--- begin DATA FOR THIS TASK ---

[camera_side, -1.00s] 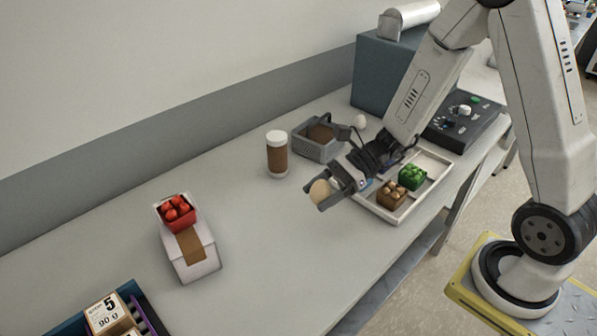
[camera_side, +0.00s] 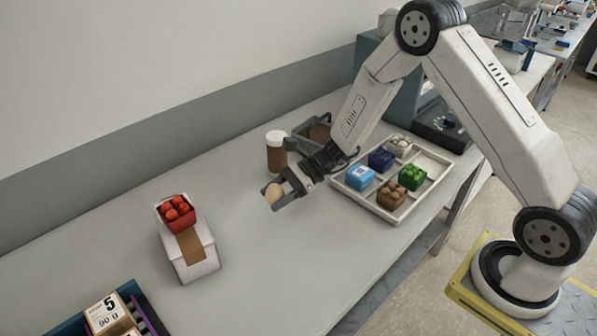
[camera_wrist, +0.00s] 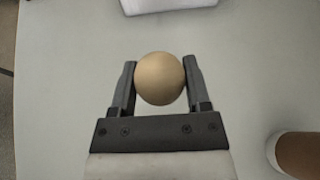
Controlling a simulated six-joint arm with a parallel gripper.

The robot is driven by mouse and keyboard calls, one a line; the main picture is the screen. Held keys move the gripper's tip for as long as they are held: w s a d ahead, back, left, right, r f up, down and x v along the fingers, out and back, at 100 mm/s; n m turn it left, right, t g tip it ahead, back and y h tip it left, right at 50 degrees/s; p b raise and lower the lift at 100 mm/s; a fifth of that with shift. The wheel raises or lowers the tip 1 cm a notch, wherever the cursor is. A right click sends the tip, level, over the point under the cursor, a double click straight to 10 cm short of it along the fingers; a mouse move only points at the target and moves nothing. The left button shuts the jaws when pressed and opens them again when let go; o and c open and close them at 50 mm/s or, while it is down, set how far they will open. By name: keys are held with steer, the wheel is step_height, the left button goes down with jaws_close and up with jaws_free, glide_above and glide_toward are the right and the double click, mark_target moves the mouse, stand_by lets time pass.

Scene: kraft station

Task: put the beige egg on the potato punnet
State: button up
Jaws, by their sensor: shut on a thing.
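The beige egg (camera_side: 273,193) is held between the two fingers of my gripper (camera_side: 282,194), above the grey bench left of the tray. In the wrist view the egg (camera_wrist: 160,78) sits between the fingertips of my gripper (camera_wrist: 159,82), with a finger touching each side. A brown punnet of brown lumps (camera_side: 392,195), which looks like the potato punnet, stands in the near compartment of the white tray, to the right of my gripper. The egg is well apart from it.
The white tray (camera_side: 376,211) also holds blue, light blue, green and pale punnets. A brown jar with a white lid (camera_side: 276,152) stands close behind my gripper. A red punnet (camera_side: 177,212) sits on a white device at left.

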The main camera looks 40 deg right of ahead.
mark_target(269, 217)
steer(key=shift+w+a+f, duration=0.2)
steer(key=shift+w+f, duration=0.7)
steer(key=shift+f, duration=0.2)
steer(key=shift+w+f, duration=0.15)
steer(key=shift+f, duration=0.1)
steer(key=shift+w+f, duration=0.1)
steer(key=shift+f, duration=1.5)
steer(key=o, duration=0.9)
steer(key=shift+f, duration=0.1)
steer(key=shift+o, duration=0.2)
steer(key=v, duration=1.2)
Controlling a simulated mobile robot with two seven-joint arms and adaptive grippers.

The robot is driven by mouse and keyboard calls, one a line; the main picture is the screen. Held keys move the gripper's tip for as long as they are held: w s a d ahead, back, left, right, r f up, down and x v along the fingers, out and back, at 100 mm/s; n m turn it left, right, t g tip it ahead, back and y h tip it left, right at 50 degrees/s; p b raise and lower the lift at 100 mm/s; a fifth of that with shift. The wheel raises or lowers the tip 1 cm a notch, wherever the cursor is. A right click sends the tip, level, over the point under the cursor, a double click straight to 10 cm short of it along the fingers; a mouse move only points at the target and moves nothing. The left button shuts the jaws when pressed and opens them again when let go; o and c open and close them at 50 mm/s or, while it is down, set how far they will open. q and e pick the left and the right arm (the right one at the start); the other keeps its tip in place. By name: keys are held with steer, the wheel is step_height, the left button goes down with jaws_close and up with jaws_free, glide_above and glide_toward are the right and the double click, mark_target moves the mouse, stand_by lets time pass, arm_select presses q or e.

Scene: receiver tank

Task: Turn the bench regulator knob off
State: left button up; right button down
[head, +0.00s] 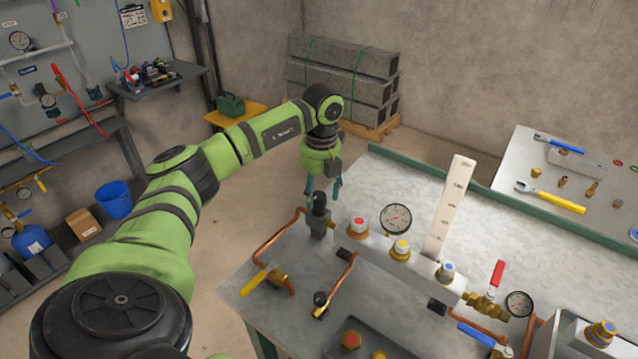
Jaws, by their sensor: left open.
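The bench regulator, a dark block with a black knob (319,200) on top, stands at the left end of the pipework on the metal bench (250,312). Copper pipes run beside it. My left gripper (324,189) points down just above and behind the knob, its two teal fingers open and spread. In the picture the fingertips sit around the knob's top edge. I cannot tell whether they touch it. The knob's turned position does not show. My right gripper is not in view.
The bench behind the manifold is mostly clear.

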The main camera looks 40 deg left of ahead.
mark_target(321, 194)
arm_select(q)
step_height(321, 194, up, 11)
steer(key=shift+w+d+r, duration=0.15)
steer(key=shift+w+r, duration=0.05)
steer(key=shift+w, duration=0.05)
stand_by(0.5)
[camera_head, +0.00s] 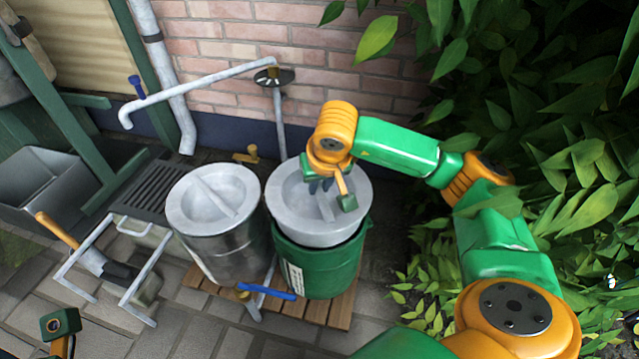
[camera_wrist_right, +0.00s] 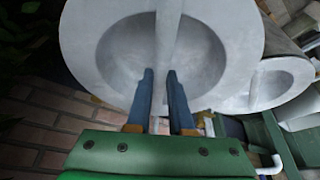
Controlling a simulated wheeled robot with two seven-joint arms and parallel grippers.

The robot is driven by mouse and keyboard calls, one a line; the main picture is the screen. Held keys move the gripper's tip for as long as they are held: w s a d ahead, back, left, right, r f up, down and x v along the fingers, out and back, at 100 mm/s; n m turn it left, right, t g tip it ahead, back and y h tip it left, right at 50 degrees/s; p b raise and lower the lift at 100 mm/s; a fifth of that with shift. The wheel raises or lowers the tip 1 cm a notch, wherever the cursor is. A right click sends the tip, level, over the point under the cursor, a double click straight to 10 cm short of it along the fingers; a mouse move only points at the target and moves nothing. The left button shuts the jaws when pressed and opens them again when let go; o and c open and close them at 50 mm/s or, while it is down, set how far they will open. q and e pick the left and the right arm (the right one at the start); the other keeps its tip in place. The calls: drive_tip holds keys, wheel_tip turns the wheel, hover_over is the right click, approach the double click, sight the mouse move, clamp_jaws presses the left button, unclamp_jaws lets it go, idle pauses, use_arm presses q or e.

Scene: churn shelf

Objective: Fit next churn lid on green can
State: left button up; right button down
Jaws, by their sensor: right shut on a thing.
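The green can (camera_head: 315,268) stands on a wooden slatted stand. A grey round lid (camera_head: 350,212) with a cross bar is at the can's mouth. A dark gap shows along its front edge; I cannot tell whether it is seated. My right gripper (camera_head: 322,187) is shut on the lid's bar from above. In the right wrist view the blue fingers (camera_wrist_right: 161,80) are on either side of the bar, and the lid (camera_wrist_right: 100,45) fills the top. Part of my left gripper (camera_head: 60,325) shows at the bottom left; its fingers are not clear.
A metal can (camera_head: 225,250) with a similar lid (camera_head: 190,205) stands close on the left. A grey pipe (camera_head: 205,82) and tap (camera_head: 272,75) rise behind. Leaves (camera_head: 570,170) crowd the right side. A grey sink (camera_head: 45,190) and drain rack (camera_head: 150,190) are at left.

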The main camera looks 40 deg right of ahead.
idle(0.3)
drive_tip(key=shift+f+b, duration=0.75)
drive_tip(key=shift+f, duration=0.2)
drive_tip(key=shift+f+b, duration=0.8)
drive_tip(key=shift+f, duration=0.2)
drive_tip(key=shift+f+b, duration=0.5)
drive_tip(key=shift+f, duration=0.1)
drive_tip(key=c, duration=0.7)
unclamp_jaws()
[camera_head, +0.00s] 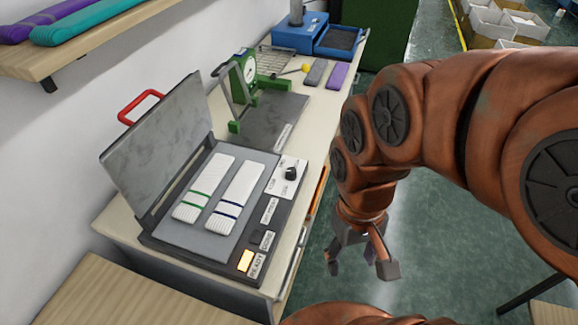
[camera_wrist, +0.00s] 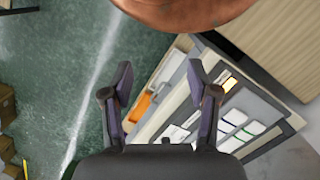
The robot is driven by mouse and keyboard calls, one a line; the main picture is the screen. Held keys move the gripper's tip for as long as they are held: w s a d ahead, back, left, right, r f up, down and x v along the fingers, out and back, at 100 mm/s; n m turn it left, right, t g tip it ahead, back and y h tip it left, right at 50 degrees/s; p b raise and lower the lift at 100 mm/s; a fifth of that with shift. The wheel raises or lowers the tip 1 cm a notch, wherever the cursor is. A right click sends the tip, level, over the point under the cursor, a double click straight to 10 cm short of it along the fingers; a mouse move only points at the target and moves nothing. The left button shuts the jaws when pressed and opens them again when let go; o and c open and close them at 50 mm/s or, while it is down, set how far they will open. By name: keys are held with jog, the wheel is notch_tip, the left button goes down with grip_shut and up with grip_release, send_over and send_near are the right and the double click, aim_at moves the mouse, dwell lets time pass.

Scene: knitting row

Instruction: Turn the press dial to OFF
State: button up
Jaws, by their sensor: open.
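The press (camera_head: 154,244) stands on the bench at the left with its grey lid (camera_head: 160,140) raised by a red handle (camera_head: 140,105). Two folded white knit pieces, one with green stripes (camera_head: 204,187) and one with blue stripes (camera_head: 236,198), lie on its plate. The black press dial (camera_head: 291,174) sits on a white panel at the plate's right; its small labels are too small to read. A lamp beside the READY label (camera_head: 245,261) glows yellow. My gripper (camera_head: 362,268) is open and empty, pointing down over the floor, right of the press. The wrist view shows its spread fingers (camera_wrist: 162,90) and the press (camera_wrist: 255,110).
A green-framed device with a round gauge (camera_head: 250,70) stands behind the press. Grey and purple folded pieces (camera_head: 337,76) and a blue machine (camera_head: 300,35) lie farther back. An orange-lined drawer (camera_head: 317,195) shows at the bench front. The green floor (camera_head: 430,230) is clear around my gripper.

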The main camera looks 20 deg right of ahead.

--- end DATA FOR THIS TASK ---

- [INSTRUCTIONS TO FOLLOW]:
Start at the line containing "Jaws, by their sensor: left open." and stop at the line containing "[camera_wrist_right, +0.00s]"; transcribe those lines exactly, skipping pictures.

- [ANSWER TO THIS EXERCISE]:
Jaws, by their sensor: left open.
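The bench regulator, a dark block with a black knob (319,200) on top, stands at the left end of the pipework on the metal bench (250,312). Copper pipes run beside it. My left gripper (324,189) points down just above and behind the knob, its two teal fingers open and spread. In the picture the fingertips sit around the knob's top edge. I cannot tell whether they touch it. The knob's turned position does not show. My right gripper is not in view.
The bench behind the manifold is mostly clear.

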The main camera looks 40 deg left of ahead.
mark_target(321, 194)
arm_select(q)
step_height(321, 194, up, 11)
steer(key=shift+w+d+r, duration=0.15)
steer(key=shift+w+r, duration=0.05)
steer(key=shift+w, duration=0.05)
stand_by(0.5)
[camera_head, +0.00s] 
[camera_wrist_right, +0.00s] 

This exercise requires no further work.